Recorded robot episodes
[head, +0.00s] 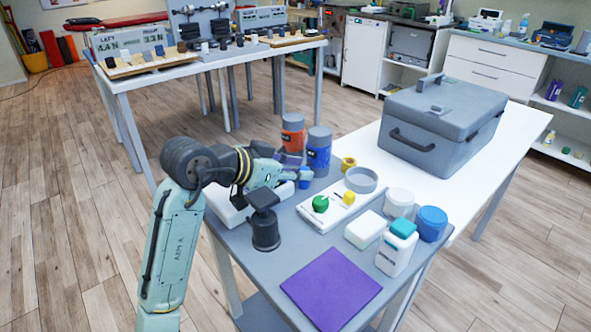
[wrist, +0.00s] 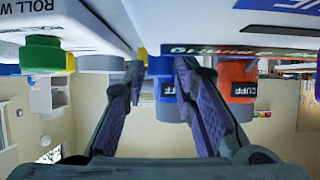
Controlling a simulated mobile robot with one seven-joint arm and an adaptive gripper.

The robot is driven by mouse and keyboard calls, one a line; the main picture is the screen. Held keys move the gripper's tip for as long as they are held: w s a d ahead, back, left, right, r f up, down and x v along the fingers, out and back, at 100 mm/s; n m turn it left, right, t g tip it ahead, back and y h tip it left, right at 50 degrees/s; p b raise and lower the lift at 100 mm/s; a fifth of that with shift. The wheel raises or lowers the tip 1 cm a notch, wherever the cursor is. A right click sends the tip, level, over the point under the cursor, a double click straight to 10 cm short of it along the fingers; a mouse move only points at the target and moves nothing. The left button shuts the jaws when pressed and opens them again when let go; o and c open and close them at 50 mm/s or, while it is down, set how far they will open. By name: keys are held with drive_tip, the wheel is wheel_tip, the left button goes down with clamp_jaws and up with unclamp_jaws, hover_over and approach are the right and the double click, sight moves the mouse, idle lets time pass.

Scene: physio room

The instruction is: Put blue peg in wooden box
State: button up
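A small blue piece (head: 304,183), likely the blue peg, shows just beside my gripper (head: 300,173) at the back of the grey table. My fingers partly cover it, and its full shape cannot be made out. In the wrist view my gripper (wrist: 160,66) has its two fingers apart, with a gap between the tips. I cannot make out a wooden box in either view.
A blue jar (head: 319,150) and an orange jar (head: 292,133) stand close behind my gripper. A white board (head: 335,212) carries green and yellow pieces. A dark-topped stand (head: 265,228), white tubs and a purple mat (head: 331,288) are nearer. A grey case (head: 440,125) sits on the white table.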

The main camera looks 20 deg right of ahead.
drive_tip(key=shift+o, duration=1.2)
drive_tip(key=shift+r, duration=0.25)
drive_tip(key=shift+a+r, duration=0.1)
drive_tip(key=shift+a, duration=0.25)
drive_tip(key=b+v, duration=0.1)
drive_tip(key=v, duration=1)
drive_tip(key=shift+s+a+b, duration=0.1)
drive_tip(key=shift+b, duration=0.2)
--
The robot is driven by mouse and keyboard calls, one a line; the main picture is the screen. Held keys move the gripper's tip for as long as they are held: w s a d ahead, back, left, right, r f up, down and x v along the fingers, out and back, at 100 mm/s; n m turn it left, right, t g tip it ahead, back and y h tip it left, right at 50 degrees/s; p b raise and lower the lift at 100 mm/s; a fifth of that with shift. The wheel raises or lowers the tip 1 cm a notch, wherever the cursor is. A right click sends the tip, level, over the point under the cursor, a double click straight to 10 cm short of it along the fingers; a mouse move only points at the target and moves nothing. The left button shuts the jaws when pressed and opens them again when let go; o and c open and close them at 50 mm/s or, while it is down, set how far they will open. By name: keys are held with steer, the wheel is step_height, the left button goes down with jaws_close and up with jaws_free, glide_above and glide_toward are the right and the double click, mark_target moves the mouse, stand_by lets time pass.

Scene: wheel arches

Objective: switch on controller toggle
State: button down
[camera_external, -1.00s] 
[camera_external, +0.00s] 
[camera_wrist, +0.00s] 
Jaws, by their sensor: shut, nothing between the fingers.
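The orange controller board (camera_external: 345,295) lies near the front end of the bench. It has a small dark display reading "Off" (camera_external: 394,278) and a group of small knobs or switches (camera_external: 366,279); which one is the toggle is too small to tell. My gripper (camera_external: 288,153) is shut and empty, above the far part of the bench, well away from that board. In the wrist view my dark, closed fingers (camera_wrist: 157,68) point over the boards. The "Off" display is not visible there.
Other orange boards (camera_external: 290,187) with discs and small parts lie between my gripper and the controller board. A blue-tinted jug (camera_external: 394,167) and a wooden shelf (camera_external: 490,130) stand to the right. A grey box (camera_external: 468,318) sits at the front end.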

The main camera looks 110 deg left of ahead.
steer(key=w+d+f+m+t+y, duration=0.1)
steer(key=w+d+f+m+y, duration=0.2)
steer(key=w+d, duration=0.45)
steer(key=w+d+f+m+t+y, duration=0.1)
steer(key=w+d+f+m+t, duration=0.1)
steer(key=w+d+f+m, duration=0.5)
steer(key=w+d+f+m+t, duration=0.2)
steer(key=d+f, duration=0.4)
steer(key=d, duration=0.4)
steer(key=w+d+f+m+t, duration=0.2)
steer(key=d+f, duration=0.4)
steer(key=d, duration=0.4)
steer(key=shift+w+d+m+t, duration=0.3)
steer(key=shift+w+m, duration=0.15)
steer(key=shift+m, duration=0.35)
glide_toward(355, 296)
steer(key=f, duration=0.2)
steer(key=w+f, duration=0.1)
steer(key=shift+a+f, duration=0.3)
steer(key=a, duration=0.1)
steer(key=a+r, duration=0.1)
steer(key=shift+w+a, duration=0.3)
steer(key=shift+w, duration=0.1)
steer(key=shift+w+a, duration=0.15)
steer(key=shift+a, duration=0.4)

**WHAT IS REQUIRED**
Make an exact copy of the lines from the one containing "[head, +0.00s]" to the one containing "The instruction is: Put", keeping both and leaving out every picture.

**THE REPLY**
[head, +0.00s] 
[wrist, +0.00s] 
Controlling a simulated mobile robot with one seven-joint arm and an adaptive gripper.

The robot is driven by mouse and keyboard calls, one a line; the main picture is the screen. Held keys move the gripper's tip for as long as they are held: w s a d ahead, back, left, right, r f up, down and x v along the fingers, out and back, at 100 mm/s; n m turn it left, right, t g tip it ahead, back and y h tip it left, right at 50 degrees/s; p b raise and lower the lift at 100 mm/s; a fifth of that with shift. The wheel raises or lowers the tip 1 cm a notch, wherever the cursor is. A right click sends the tip, level, over the point under the cursor, a double click straight to 10 cm short of it along the fingers; a mouse move only points at the target and moves nothing. The left button shuts the jaws when pressed and opens them again when let go; o and c open and close them at 50 mm/s or, while it is down, set how far they will open. By name: keys are held with drive_tip, the wheel is wheel_tip, the left button goes down with clamp_jaws and up with unclamp_jaws, hover_over and approach are the right and the double click, sight moves the mouse, idle lets time pass.

Scene: physio room

The instruction is: Put blue peg in wooden box

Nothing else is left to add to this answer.